Data listing
>> Start
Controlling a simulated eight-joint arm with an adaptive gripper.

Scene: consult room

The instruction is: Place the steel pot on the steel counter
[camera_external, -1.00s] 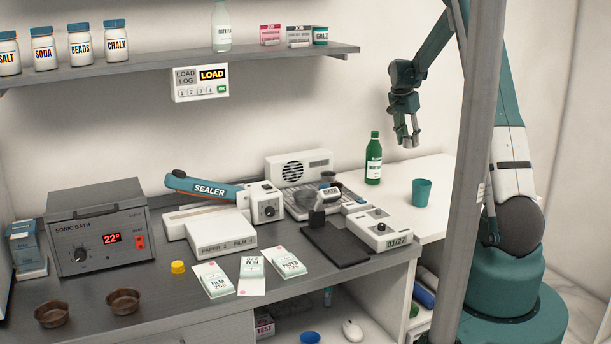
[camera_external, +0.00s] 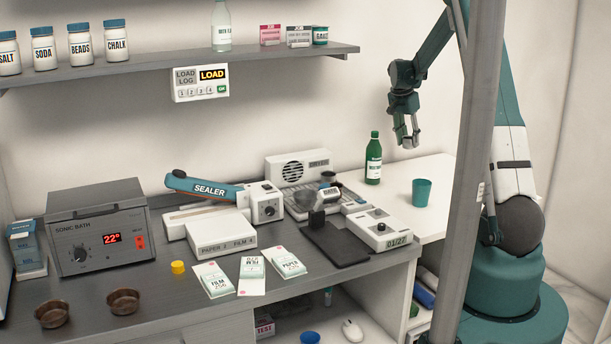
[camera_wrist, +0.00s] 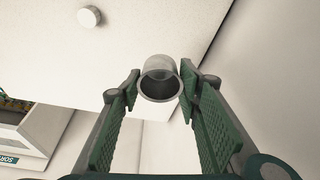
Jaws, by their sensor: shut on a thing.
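My gripper (camera_external: 406,132) is raised in front of the wall, above the white table and to the upper right of the green bottle. In the wrist view, its two green-padded fingers (camera_wrist: 160,85) are shut on a small grey open-ended cylinder, which looks like the steel pot (camera_wrist: 159,68). Its round dark opening faces the wrist camera. In the external view, the pot is small and hard to separate from the fingers. The steel counter (camera_external: 165,285) is the long grey worktop at left and centre, well away from my gripper.
A green bottle (camera_external: 374,158) and teal cup (camera_external: 422,192) stand on the white table (camera_external: 445,170). The counter holds a sonic bath (camera_external: 98,232), a sealer (camera_external: 205,188), film packets (camera_external: 250,275) and two brown bowls (camera_external: 123,301). A grey post (camera_external: 470,180) stands in front of my arm.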

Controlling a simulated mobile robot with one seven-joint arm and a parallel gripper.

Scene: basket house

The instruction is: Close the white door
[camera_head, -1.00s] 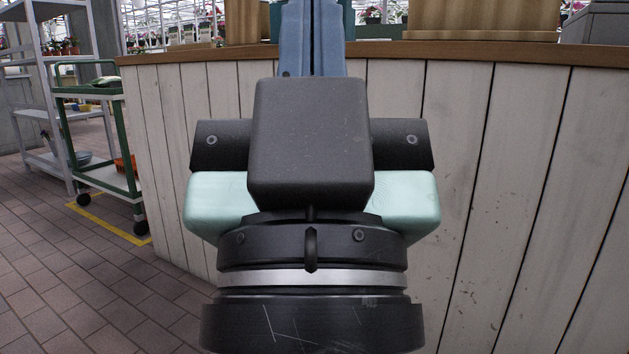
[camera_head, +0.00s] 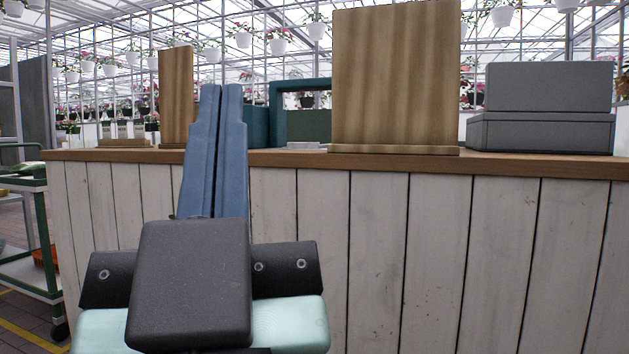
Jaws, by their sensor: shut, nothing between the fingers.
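My gripper (camera_head: 216,105) is in the left-middle of the view. Its long blue fingers are pressed together and point upward, with nothing between them. The dark wrist body and pale green sides lie below. The fingertips overlap the counter top in the picture; I cannot tell whether they touch anything. No white door can be made out. The white surface in view is the planked front of a counter (camera_head: 380,250), where I see no handle or hinge.
On the counter top (camera_head: 540,165) stand a large wooden board (camera_head: 395,75), a narrower wooden board (camera_head: 176,95), a teal frame (camera_head: 275,115) and grey boxes (camera_head: 545,130). A green cart (camera_head: 40,225) stands at the left. Hanging pots and greenhouse windows are behind.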

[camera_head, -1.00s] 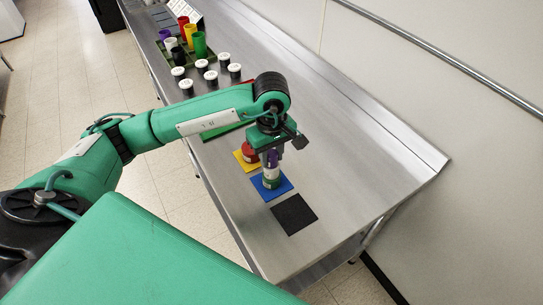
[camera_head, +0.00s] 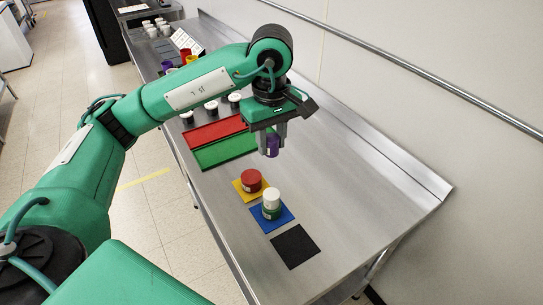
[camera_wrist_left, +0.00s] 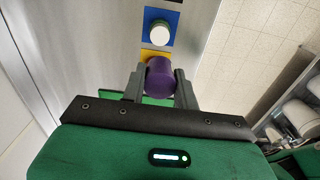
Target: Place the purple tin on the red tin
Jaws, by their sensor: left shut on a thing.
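My left gripper (camera_head: 272,136) is shut on the purple tin (camera_head: 272,147) and holds it up above the steel counter, clear of the other tins. The purple tin also shows between the fingers in the left wrist view (camera_wrist_left: 163,79). The red tin (camera_head: 251,180) stands on the yellow mat (camera_head: 239,188), below and left of the held tin in the head view. In the wrist view the yellow mat (camera_wrist_left: 146,54) shows just beyond the purple tin, and I cannot make out the red tin there. My right gripper is in neither view.
A black mat (camera_head: 295,246) lies bare in front. Red (camera_head: 215,132) and green (camera_head: 225,151) panels lie behind. The counter's right side is clear.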

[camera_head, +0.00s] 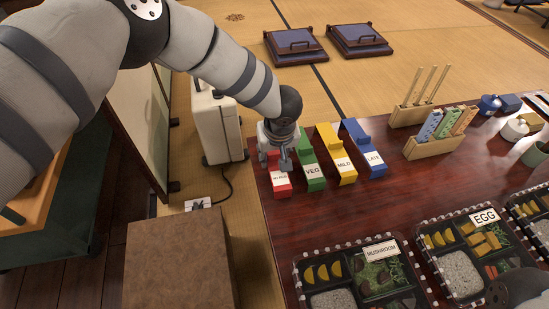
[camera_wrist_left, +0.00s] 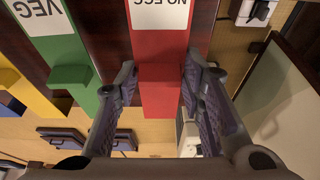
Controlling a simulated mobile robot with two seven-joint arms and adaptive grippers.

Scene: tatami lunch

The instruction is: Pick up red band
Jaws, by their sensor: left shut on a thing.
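The red band (camera_head: 282,187) is a red block with a white label, at the left end of a row of coloured bands on the dark red table (camera_head: 315,222). In the left wrist view the red band (camera_wrist_left: 160,92) shows its raised end between the two fingers, with a label reading "NO EGG" upside down above. My left gripper (camera_head: 279,160) is shut on this raised end from above. I cannot tell whether the band is lifted off the table. The fingers hide part of it in the head view.
The green VEG band (camera_head: 308,165) stands close beside on the right, then yellow MILD (camera_head: 340,160) and blue LATE (camera_head: 372,155). Lunch trays (camera_head: 300,270) line the front. A wooden rack (camera_head: 433,148) stands farther right. A brown box (camera_head: 180,255) is left of the table.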

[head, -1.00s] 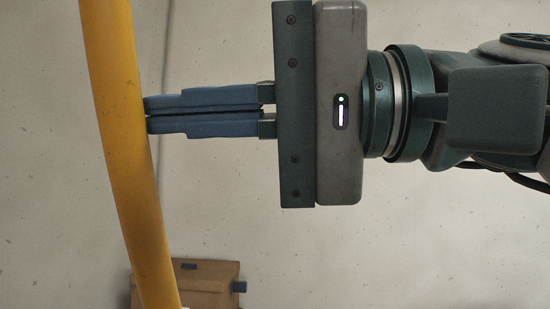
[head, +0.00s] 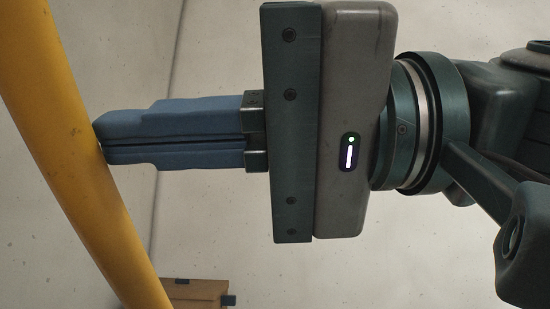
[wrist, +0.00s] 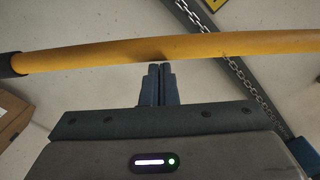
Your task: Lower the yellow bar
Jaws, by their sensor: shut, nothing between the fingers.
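The yellow bar (head: 72,150) slants across the left side of the head view, from upper left down toward the bottom. In the wrist view the bar (wrist: 200,47) runs across the upper part, with a dark sleeve at its left end. My gripper (head: 98,137) is shut and empty, its blue fingers pressed together. The fingertips are at the bar's edge in the head view and appear to meet it. In the wrist view the fingertips (wrist: 160,66) sit just below the bar; whether they touch it I cannot tell for sure.
A cardboard box (head: 196,293) is at the bottom of the head view; a brown box (wrist: 12,118) shows at the left of the wrist view. A chain (wrist: 240,70) beside a dark rail runs diagonally behind the bar. The pale surface behind is largely bare.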

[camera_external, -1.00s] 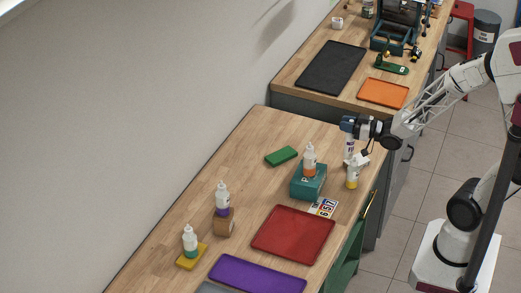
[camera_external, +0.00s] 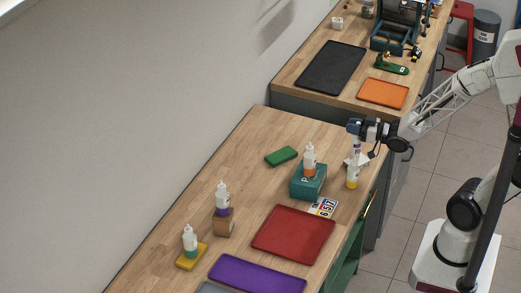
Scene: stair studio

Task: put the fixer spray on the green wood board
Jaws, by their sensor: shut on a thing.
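The green wood board (camera_external: 281,156) lies flat on the wooden worktop, left of my gripper, with its top bare. My gripper (camera_external: 355,132) is at the right side of the worktop. It is shut on a slim white and purple container (camera_external: 357,149), which I take to be the fixer spray. The container hangs below the gripper and its lower part is hidden or too small to read. A white bottle with a yellow band (camera_external: 352,174) stands just below it in the picture.
A bottle with an orange band (camera_external: 309,160) stands on a teal box (camera_external: 308,185), between gripper and board side. Other bottles stand on a brown block (camera_external: 223,224) and a yellow board (camera_external: 191,258). Red (camera_external: 292,236) and purple (camera_external: 257,274) trays lie in front. Worktop around the green board is clear.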

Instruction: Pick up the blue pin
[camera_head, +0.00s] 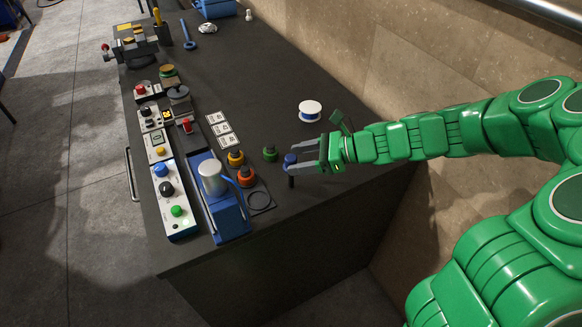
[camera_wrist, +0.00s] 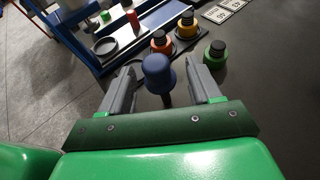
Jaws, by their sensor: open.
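The blue pin (camera_head: 290,159) stands upright near the front right edge of the dark table, with a rounded blue head and a darker, thinner stem. In the wrist view the blue pin (camera_wrist: 158,76) rises between the two grey fingers. My gripper (camera_head: 291,156) is open, with one finger on each side of the pin. The wrist view of my gripper (camera_wrist: 163,88) shows a gap between the pin's head and each finger. The lower part of the stem is partly hidden.
A green knob (camera_head: 270,153), a yellow-orange knob (camera_head: 236,158) and an orange knob (camera_head: 246,176) stand left of the pin. A blue press (camera_head: 226,205) and control boxes (camera_head: 170,200) lie further left. A white spool (camera_head: 310,110) stands behind. The table's back right is mostly clear.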

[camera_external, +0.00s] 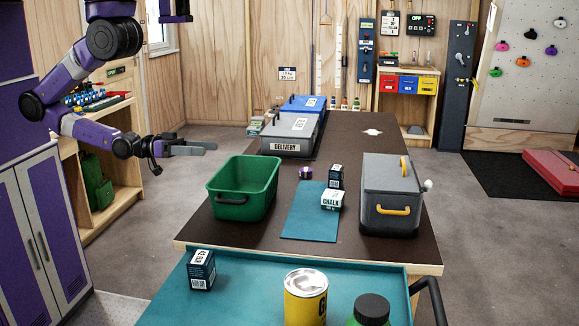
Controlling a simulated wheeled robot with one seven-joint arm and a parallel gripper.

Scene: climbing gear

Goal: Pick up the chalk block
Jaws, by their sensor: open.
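A white chalk block (332,200) with a dark label reading CHALK lies on the teal mat (303,222) on the dark table. A dark box (336,177) stands just behind it. My gripper (205,148) is open and empty, at the end of my purple arm. It is in the air left of the table, above and behind the green bin, well apart from the chalk block. No object shows between its fingers.
A green bin (214,205) stands left of the mat, a grey case with yellow handles (385,178) right of it. A small purple item (305,173) lies between. A grey DELIVERY box (284,147) is farther back. A teal tray (235,308) holds several containers in front.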

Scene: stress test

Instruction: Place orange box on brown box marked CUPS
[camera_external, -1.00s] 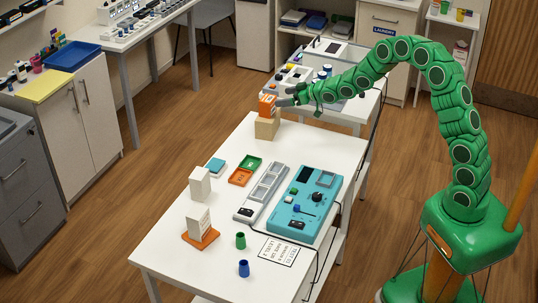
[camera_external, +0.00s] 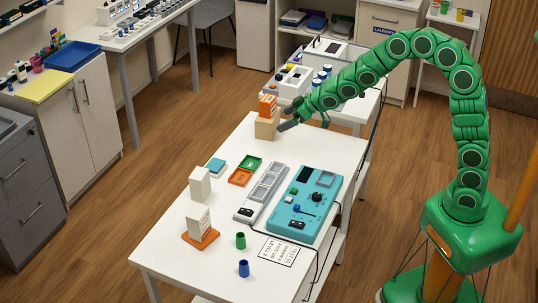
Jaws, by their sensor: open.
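The orange box (camera_external: 268,105) rests on top of the brown box (camera_external: 267,129) at the far end of the white table. It stands roughly upright, and I see no gap between the two boxes. No marking on the brown box is readable from here. My gripper (camera_external: 284,122) is open, just right of the brown box and below the level of the orange box. It appears clear of the orange box; whether a fingertip touches the brown box cannot be told.
The white table (camera_external: 178,243) carries a teal device (camera_external: 306,205), a grey panel (camera_external: 263,192), small orange and green trays, two white blocks (camera_external: 200,184) and small cups. A second table with white containers stands behind my gripper.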

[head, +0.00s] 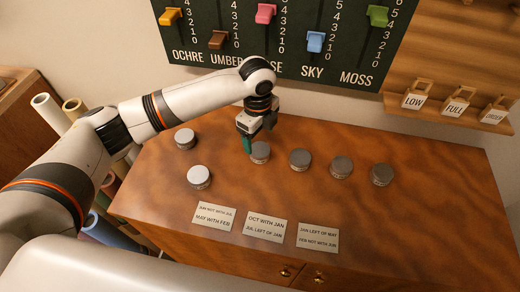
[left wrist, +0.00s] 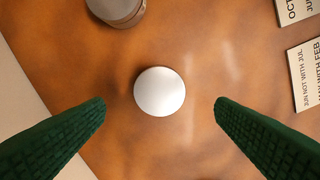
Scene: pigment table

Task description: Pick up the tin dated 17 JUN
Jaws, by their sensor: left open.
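Several round grey-lidded tins stand on the wooden table. One is at the back left (head: 185,138), one at the front left (head: 199,177), and a row of others (head: 300,159) runs to the right. I can read no date on any tin, so I cannot tell which is 17 JUN. My left gripper (head: 247,146) is open and empty, beside the leftmost tin of the row (head: 261,152) in the head view.
A darker tin (left wrist: 115,10) is at the top of the left wrist view. Three clue cards, the middle one (head: 264,227) among them, lie along the table's front. A slider board (head: 300,72) hangs behind. Small tagged blocks (head: 415,100) sit on a right-hand shelf.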

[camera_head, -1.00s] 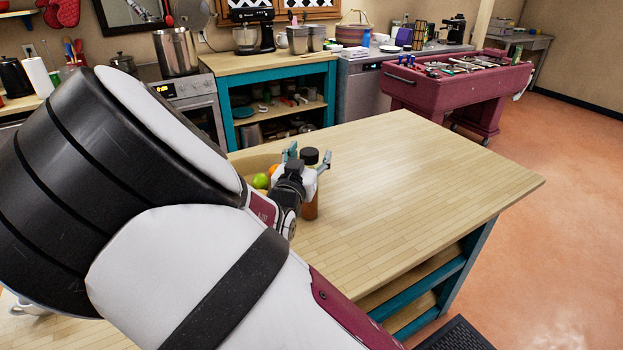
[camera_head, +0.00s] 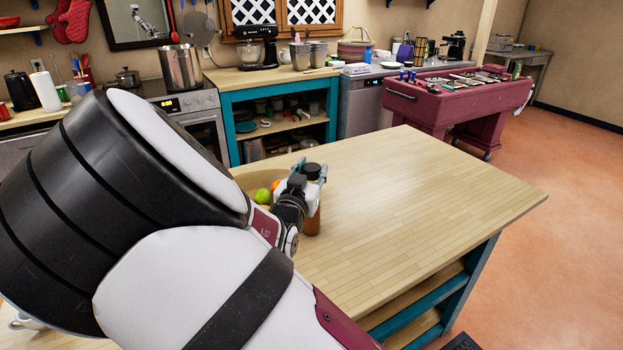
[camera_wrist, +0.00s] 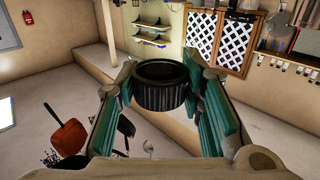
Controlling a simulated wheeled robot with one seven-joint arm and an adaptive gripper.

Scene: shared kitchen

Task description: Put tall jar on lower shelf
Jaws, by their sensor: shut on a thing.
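The tall jar (camera_head: 312,212) is brown with a dark lid and stands upright on the wooden island top, beside the fruit. My gripper (camera_head: 308,172) is shut on its upper part, near the lid. In the wrist view, the jar's black ribbed lid (camera_wrist: 162,92) sits between the two teal fingers of my gripper (camera_wrist: 163,100). The island's lower shelf (camera_head: 412,318) shows below the top at the right, between teal rails. My arm covers the left part of the island.
A bowl (camera_head: 258,178) with green and orange fruit sits just left of the jar. The island top (camera_head: 420,200) is bare to the right. A teal counter with shelves (camera_head: 280,130) stands behind, and a maroon cart (camera_head: 440,110) with tools stands at the back right.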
>> End
Written exercise: List all lines from the entries that include the word "Place".

Task solution:
The instruction is: Place the steel pot on the steel counter
Target: Place the purple tin on the red tin
Instruction: Place orange box on brown box marked CUPS

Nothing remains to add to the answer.